Je dois vous avouer que, dans un premier temps, la lecture de l'horrible première phrase m'a immédiatement fait refermer le roman. A la fois longue et lourde, bancale et maladroite, s'efforçant de mimer vaguement la forme du Nouveau Roman, cette grotesque et aberrante première phrase ne laissait rien présager de bon. En plus, elle n'avait rien à voir avec le style de Mauvignier. Rien. Elle en était même l'opposé.
J'avais donc abandonné. Et j'étais furieuse.
Pourtant, j'aime Mauvignier. Et je l'attendais, ce roman.
Et puis, certains m'ont dit : « Poursuis ! A la deux-centième page, tu verras, c'est mieux ! »

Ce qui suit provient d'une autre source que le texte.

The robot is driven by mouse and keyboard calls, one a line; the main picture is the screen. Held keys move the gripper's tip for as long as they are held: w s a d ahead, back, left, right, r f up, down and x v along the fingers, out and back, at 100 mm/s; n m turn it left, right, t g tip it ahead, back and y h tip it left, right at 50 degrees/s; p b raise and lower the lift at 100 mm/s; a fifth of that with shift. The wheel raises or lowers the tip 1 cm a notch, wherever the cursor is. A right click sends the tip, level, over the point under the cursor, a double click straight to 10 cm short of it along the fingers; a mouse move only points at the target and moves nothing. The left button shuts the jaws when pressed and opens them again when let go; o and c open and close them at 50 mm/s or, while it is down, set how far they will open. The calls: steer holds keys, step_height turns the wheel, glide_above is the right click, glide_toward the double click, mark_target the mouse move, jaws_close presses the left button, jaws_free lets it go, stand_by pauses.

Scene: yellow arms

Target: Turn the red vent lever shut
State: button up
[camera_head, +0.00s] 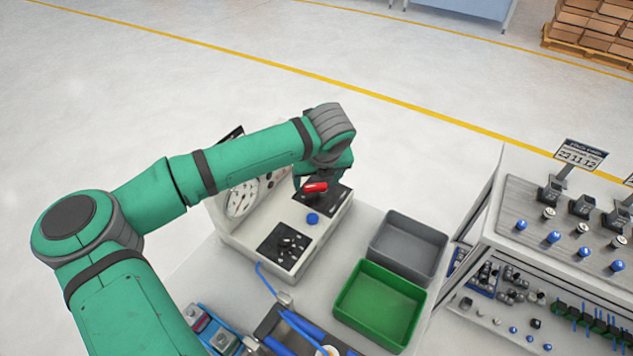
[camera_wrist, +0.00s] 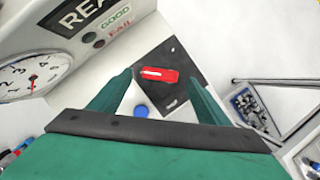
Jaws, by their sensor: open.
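The red vent lever (camera_head: 315,187) sits on a black plate (camera_head: 336,200) on the top of a white test box. In the wrist view the red lever (camera_wrist: 160,74) lies nearly crosswise, between and just beyond my gripper's fingers. My gripper (camera_wrist: 162,82) is open, with one green finger to the left of the lever and one to the right. The fingers appear apart from the lever. In the head view my gripper (camera_head: 316,182) is above the plate, and my wrist partly hides the area behind the lever.
A blue knob (camera_head: 312,219) is close to the lever plate. A dial gauge (camera_head: 241,199) stands on the box's upright panel. A grey bin (camera_head: 408,247) and a green bin (camera_head: 380,305) are to the right. A parts rack (camera_head: 560,235) stands farther right.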

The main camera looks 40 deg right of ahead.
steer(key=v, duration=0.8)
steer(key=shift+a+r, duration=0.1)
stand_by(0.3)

Je suis allée jusqu'au bout de ce pavé et franchement, je ne comprends toujours pas ce qui lui a pris à Mauvignier d'étirer dans tous les sens cette histoire, le moindre détail donnant lieu à des développements sans fin, des explications vaines, des répétitions inutiles, des précisions superflues pour arriver à ce gros bloc balourd, boursouflé et ridicule. Quelle patience il m'a fallu pour traverser toutes ces pages à la fois inélégantes et artificielles dans leur forme et tellement redondantes dans le fond. Était-ce pour que le lecteur éprouve viscéralement l'ennui profond qui règne dans ce hameau ou bien l'auteur a-t-il voulu rendre palpable l'âme torturée des protagonistes ?
Le résultat : l'impression d'un texte incompréhensiblement hypertrophié et verbeux qui aurait pu être vraiment très bon si Mauvignier avait eu l'idée géniale d'écrire avec son propre style. D'ailleurs, la fin est nettement meilleure que le début. On dit que le naturel revient au galop…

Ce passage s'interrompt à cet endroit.